Throughout the modern history of the Middle East, outside players, most notably the U.S., have tried to weave a course that serves their regional and global interests the best amid a ceaselessly changing landscape colored by age old feuds, changing societies and uncertain borders. It has to a large extent been a futile attempt, much like attempting to create neatly compartmentalized pockets in a desert of ever changing sand dunes. Yet the mistakes of the past are being repeated because of a lack of vision to guide policy insight. What the U.S. is attempting looks like a strategy, yet it is nothing more than a series of disjointed tactical moves, ranging from arming a terrorist group, the Democratic Union Party's (PYD) People's Protection Units (YPG), which are offshoots of the PKK, recognized as a terrorist organization by Turkey, the U.S. and EU.
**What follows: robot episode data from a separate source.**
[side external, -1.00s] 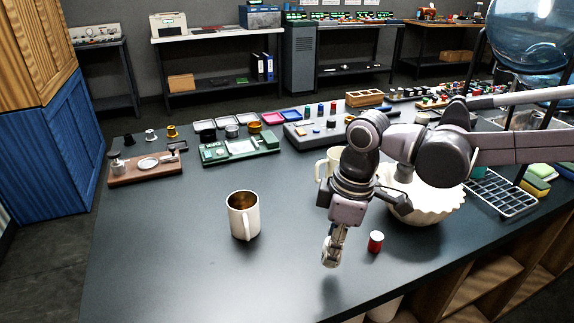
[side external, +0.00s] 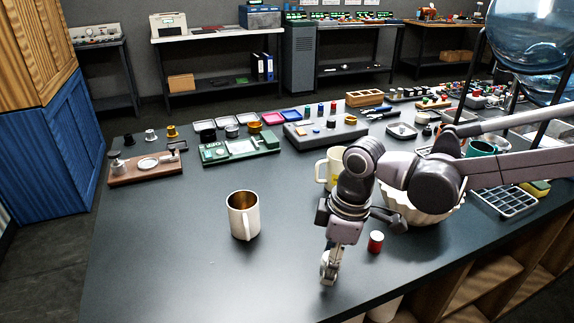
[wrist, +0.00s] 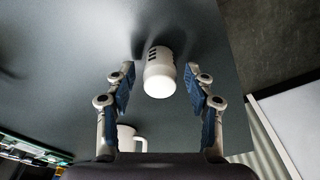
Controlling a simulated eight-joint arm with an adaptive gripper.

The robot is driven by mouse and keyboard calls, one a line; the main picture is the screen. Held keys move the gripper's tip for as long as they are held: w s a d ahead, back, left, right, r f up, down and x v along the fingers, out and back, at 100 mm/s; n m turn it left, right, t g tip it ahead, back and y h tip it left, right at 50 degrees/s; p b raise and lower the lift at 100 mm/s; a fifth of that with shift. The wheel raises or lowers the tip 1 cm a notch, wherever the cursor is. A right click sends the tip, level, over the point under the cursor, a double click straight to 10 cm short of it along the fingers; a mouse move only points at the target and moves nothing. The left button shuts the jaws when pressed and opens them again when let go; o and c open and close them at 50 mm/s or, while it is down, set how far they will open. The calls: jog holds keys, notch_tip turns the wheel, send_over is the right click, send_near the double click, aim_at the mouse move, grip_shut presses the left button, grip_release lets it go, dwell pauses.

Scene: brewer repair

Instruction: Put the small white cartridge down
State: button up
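The small white cartridge (wrist: 159,72) shows in the wrist view, with dark slots on its side. It appears to stand on the dark table (wrist: 85,75), with a shadow at its far end. My gripper (wrist: 160,78) is open, with one blue-padded finger on each side of the cartridge and a visible gap on both sides. In the side external view my gripper (side external: 328,275) is low over the front of the table, and the cartridge is hard to make out between the fingers there.
A white mug (side external: 243,215) stands left of my gripper. A small red-and-white container (side external: 376,242) is close on the right. Behind are a second mug (side external: 324,170) and a pale fluted bowl (side external: 425,208). The table's left front is clear.

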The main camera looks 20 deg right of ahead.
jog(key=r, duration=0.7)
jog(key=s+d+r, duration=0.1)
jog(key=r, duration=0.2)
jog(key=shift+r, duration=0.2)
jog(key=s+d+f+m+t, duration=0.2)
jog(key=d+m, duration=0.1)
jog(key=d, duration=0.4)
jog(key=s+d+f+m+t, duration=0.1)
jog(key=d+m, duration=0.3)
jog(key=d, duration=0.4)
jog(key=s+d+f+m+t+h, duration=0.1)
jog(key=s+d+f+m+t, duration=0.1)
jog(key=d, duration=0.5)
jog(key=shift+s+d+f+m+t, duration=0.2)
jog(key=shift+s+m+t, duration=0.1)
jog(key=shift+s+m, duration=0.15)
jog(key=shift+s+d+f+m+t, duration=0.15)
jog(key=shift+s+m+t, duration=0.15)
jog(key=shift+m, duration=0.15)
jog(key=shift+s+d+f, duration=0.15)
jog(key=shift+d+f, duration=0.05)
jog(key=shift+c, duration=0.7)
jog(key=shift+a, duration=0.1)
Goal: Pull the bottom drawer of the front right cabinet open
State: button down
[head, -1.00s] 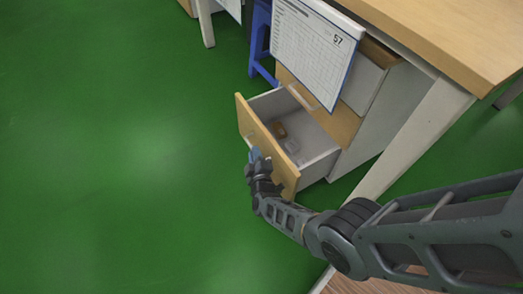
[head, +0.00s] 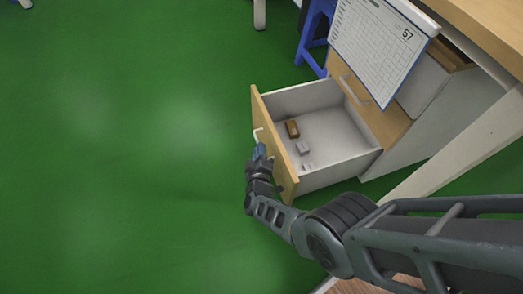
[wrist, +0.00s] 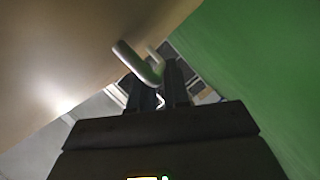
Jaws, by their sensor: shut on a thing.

Struggle with regional turmoil
Turkey, on the other hand, has been steering through the several crises of the region, by managing relations on three fronts: Global powers, regional powers, local actors and international forums. As if being previously rife with changing landscapes and age-old feuds were not enough, the region is now gripped with a storm of change. The fallout from waning U.S. interest in the region, the Arab uprisings, former U.S. President Barack Obama's administration's nuclear deal with Iran, Iran's subsequent efforts to increase its influence, the rise of China and the Syrian war and the ongoing instability in Iraq have all contributed to kneejerk reactions to these changes. The most notable manifestation of these reactions has been the recent Qatar crisis, fueled by an increasingly alarmed Saudi Arabia and its close allies.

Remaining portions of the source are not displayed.